As to the H and h of this book, if you are a long-time Chase reader, you've met them before. In LORD PERFECT they are the two adolescents who embark on a treasure hunt and whose rescue thus brings together the H and h of that story. Our hero Peregrine Dalmay, Earl of Lisle, is the nephew of Benedict Carsington, Lord Rathbourne, and our heroine Olivia Wingate-Carsington is the daughter of Bathsheba Wingate, now Lady Rathbourne. After their adolescent adventure, the two are separated when Peregrine, aka Lisle, is sent to Egypt in the care of Rupert and Daphne Carsington (H and h of MR. IMPOSSIBLE). You do not need to have read either MR. IMPOSSIBLE or LORD PERFECT to fully enjoy this new book, but it's fun background info.
Now it's almost 10 years later.
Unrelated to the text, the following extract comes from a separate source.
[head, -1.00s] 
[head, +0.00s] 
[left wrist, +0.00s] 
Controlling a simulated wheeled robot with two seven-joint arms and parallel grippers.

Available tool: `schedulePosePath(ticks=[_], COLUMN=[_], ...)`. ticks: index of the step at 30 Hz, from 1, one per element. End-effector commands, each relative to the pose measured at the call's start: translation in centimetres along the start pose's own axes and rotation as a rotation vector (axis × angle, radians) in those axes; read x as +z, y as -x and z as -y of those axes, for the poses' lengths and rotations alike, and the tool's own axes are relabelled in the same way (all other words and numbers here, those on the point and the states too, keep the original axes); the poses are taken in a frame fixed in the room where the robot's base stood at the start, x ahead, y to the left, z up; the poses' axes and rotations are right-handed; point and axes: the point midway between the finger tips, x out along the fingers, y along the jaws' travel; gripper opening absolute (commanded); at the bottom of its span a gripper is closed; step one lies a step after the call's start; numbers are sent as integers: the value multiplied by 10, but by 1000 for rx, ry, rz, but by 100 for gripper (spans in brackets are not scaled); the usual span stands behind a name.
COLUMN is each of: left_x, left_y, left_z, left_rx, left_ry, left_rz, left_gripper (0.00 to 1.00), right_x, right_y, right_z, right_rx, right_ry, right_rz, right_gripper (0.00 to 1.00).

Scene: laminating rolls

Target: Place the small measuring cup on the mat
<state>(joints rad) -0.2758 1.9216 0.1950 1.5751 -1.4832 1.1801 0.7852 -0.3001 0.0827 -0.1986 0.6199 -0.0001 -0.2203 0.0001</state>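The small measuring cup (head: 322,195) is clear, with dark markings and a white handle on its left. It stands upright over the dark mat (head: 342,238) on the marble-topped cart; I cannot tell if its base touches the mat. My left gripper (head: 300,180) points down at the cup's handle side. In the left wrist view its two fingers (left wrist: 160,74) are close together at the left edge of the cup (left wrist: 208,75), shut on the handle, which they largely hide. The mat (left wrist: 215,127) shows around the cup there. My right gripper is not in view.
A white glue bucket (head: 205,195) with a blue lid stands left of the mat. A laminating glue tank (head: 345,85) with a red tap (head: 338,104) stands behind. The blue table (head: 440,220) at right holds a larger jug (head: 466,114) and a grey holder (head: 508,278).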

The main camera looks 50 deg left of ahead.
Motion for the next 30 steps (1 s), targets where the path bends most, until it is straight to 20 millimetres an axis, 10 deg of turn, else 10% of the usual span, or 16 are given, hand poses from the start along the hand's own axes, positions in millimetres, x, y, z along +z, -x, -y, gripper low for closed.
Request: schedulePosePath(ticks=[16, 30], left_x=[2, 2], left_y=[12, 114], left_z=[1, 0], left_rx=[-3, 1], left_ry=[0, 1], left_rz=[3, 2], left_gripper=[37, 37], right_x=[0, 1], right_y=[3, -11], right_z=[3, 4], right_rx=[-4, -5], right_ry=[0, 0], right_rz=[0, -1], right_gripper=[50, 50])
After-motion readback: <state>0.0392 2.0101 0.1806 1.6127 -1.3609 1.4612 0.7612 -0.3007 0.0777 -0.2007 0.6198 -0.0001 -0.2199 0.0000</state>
All this time (1822-1831) they have kept in touch through letters and the occasional token from Egypt sent to Olivia by Lisle. Lisle is back in England for a family celebration and sees Olivia for the first time in 5 years. One look at her and he realizes it's not a brotherly affection he feels for her, but Egypt is still calling to him and he tries to suppress his new-found attraction to her. His return to Egypt, however, is delayed by his parents, who threaten to cut off his funds if he doesn't go to Scotland to restore Gorewood Castle, an old, neglected and apparently haunted family possession.
Olivia is high-spirited, always looking for adventure and never finding any in her life in the ton. (Last real one was with Lisle when they were adolescents.) She envies Lisle his life in Egypt and sees this restoration in Scotland as her opportunity for another adventure and gets herself involved, much, of course, to Lisle's dismay. Once in Scotland, they find there's even a possible old treasure hidden in the castle, in addition to apparent ghosts to reveal.
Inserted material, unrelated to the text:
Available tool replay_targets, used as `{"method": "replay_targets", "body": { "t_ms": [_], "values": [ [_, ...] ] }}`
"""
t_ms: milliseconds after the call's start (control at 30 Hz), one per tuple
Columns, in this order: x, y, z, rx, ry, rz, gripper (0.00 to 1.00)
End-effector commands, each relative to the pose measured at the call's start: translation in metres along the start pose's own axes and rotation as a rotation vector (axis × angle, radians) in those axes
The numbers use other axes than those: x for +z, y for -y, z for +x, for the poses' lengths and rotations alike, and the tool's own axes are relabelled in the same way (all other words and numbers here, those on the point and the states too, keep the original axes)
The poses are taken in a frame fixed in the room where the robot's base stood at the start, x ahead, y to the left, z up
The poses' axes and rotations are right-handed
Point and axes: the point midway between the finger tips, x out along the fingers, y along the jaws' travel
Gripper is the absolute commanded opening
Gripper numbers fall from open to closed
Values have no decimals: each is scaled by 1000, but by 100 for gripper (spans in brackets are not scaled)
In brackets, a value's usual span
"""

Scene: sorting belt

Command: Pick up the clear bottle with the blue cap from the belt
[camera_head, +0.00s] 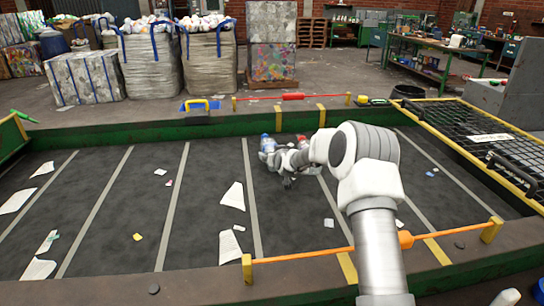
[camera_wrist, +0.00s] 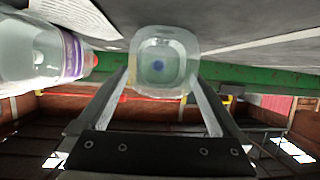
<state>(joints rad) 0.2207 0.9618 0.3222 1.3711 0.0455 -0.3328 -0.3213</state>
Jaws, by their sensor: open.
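The clear bottle with the blue cap (camera_head: 267,146) is on the dark belt, just left of and beyond my gripper (camera_head: 281,160) in the head view, which partly covers it. In the wrist view a clear bottle (camera_wrist: 163,50) shows end-on with a blue spot inside. It is at the tips of my open gripper (camera_wrist: 162,76), with one finger on each side. I cannot tell whether the fingers touch it. A second clear bottle, with a red cap and purple label (camera_wrist: 40,52), lies at the left of the wrist view, outside the fingers.
The belt has scattered paper scraps (camera_head: 232,195) and pale strips. A green side wall (camera_head: 80,137) runs along its far edge. An orange rod (camera_head: 300,256) crosses the near edge, and a mesh panel (camera_head: 490,140) stands at the right.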

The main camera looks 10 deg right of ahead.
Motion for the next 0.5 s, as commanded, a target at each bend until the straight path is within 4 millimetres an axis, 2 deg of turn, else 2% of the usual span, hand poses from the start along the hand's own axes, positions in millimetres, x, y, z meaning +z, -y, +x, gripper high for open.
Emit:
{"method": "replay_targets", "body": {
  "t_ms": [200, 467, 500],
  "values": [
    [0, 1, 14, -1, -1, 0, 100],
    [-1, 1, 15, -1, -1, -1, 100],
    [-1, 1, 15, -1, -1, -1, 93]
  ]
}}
But more than the mysteries to be resolved and the treasures to find and the ghosts to discover, it's the love to be revealed that's the story here. Chase's marvelous writing has you enjoying tremendously the process of the young couple's realization that their childhood affection has developed into true love. And both Lisle and the reader learn so much about Olivia in the process. We start out thinking she's just a Girl Who Wants to Have Fun and Adventure and find out she is so much more. And, of course, in addition, Lisle has to learn that maybe Egypt is not really his first love.
The plot includes a gloomy castle in Scotland, tart tongued old ladies reminiscening about their misspent youths, skullduggery, treasure and more. Yet, that is all merely a stage for the sparkling dialgue and steamy encounters between Peregrine and Olivia as they discover that the chemistry they had as precocious children has become downright COMBUSTIBLE. If you are a Chase fan, You know what to expect and will not be disappointed. If you are just discovering Chase, you will find you have stumbled upon treasure even more wonderful than the treasure Peregrine and Olivia find. I read the book straight through, and now must go read it again. Thanks, Loretta, for yet another delicious book!
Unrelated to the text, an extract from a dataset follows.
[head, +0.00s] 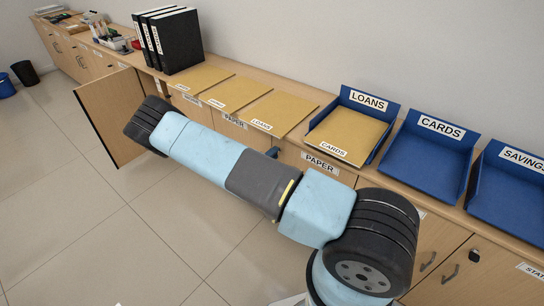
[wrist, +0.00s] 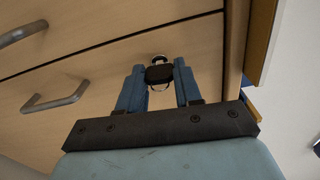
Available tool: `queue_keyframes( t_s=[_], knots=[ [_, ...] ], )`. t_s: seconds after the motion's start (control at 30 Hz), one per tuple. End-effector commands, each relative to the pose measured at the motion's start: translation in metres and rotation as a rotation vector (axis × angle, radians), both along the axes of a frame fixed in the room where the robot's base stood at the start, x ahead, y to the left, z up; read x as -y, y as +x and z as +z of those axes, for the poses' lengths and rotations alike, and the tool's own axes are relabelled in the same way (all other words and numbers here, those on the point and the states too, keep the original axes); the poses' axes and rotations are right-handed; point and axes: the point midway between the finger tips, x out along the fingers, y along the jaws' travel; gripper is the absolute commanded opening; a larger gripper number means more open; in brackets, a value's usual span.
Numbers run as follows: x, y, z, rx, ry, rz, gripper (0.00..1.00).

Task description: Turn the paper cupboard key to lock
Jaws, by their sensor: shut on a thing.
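In the wrist view, my gripper (wrist: 159,76) has its two blue fingers on either side of the key's black head (wrist: 158,74), shut on it. The key is at a round lock (wrist: 160,58) in a light wood front; how far it is turned is hard to tell. In the head view my arm crosses in front of the cupboards and hides the key and lock; only a bit of blue finger (head: 273,152) shows. PAPER labels show on the counter front (head: 234,121) and farther right (head: 320,163).
A cupboard door (head: 112,115) stands open at the left. Blue trays labelled LOANS (head: 384,98), CARDS (head: 447,131) and SAVINGS (head: 520,165) sit on the counter with folders and black binders (head: 182,42). Metal handles (wrist: 56,98) stick out near my gripper.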

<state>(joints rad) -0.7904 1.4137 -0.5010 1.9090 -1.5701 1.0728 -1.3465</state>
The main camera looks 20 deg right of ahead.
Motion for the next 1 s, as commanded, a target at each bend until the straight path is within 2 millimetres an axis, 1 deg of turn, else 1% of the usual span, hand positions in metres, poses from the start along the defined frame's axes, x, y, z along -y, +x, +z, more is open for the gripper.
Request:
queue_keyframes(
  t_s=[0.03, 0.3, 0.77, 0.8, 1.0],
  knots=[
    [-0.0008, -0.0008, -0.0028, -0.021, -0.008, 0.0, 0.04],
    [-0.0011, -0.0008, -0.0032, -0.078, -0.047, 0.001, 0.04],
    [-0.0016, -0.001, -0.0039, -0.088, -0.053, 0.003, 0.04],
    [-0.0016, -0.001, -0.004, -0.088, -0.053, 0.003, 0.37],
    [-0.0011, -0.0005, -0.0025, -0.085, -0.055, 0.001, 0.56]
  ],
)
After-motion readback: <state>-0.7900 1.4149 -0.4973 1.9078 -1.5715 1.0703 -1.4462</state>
"Lord Perfect", "Mr Impossible" and "Lord of Scoundrels" were 5 star books. This one just isn't. Maybe Ms Chase has become complacent with so many people raving over every word she writes. A well written ending will give you good feedback but it doesn't make it a great book.
I hate to critique Loretta Chase. I got IMMENSE pleasure from reading "Lord Perfect", "Mr Impossible" and "Lord of Scoundrels". Some of her books are just masterpieces. However,for the most part, I found "Last Night's Scandal" a bit tedious. I've read many of her other books in one go because I couldn't bear to stop. I read this one over 3 or 4 days and was never really drawn into it.
To start with it seemed a bit slow, the narrative didn't whoosh me along like her other books. [The rest may contain SPOILERS] Then there were the repetetive sexual encounters - sex scene 1, sex scene 2, sex scene 3 etc. There was no build up or anticipation, no "great obstacle" standing in their way except their own resistance which was basically non-existant.
In any great book there is a tragic consequence if things don't work out. (eg. They will have to part forever even though they share a "great love" or she will have to marry someone else etc. - you know the sort of thing) For most of this book the tragic consequence was "Lisle will never go back to Egypt" and frankly I didn't really care. Sure, it's a shame if he never goes back but hey-ho! Their great love story seemed to be a few gropes followed by some sex with no emotional bonding. (Shall we get married? Erm no..Not sure..What do you think?...But the sex is great! kind of thing.) I never really connected to Lisle or Olivia, never felt their "emotional jouney" and it all seemed to plod along to the inevitable ending.
The "castle treasure" storyline seemed cliched and frankly kept making me think of Scooby Doo. Finally, I really missed Loretta Chase's genius for wit and humour. For me it was totally absent except for the letters right at the beginning. I realize that the Old Ladies and their smutty comments/behaviour was meant to be humourous but it didn't really work for me. Their character's were so lightly sketched that I couldn't tell one from the other. Maybe if I'd known them a bit better I would have found it funny? Not sure.
I also thought it was a pity that Benedict and Bathsheba were merely shadowy background figures. Having created such wonderful characters that we know so well it seems a shame not use them.
All in all, nothing special.
Almost a decade after their original Quest, the pair are thrown together again. I do love it when a plan comes together for a fun romp!
Olivia is more than a pretty face. In an era when women are first treated as daughters, then wives, then mothers, she wants more. She longs for adventure.
She also knows that the attraction she feels for her dear friend Lisle is not going to do either of them any good.
Lisle hates overemotional dramatics. His parents emotional ups and downs drive him mad. And Olivia stirs up all sorts of emotions for him. None of them brotherly.
The book is just a delicious read. With two friends struggling with attraction while trying to do the best for each other, ghosts, treasure, and the best pair of little old ladies, a great time was to be had by all.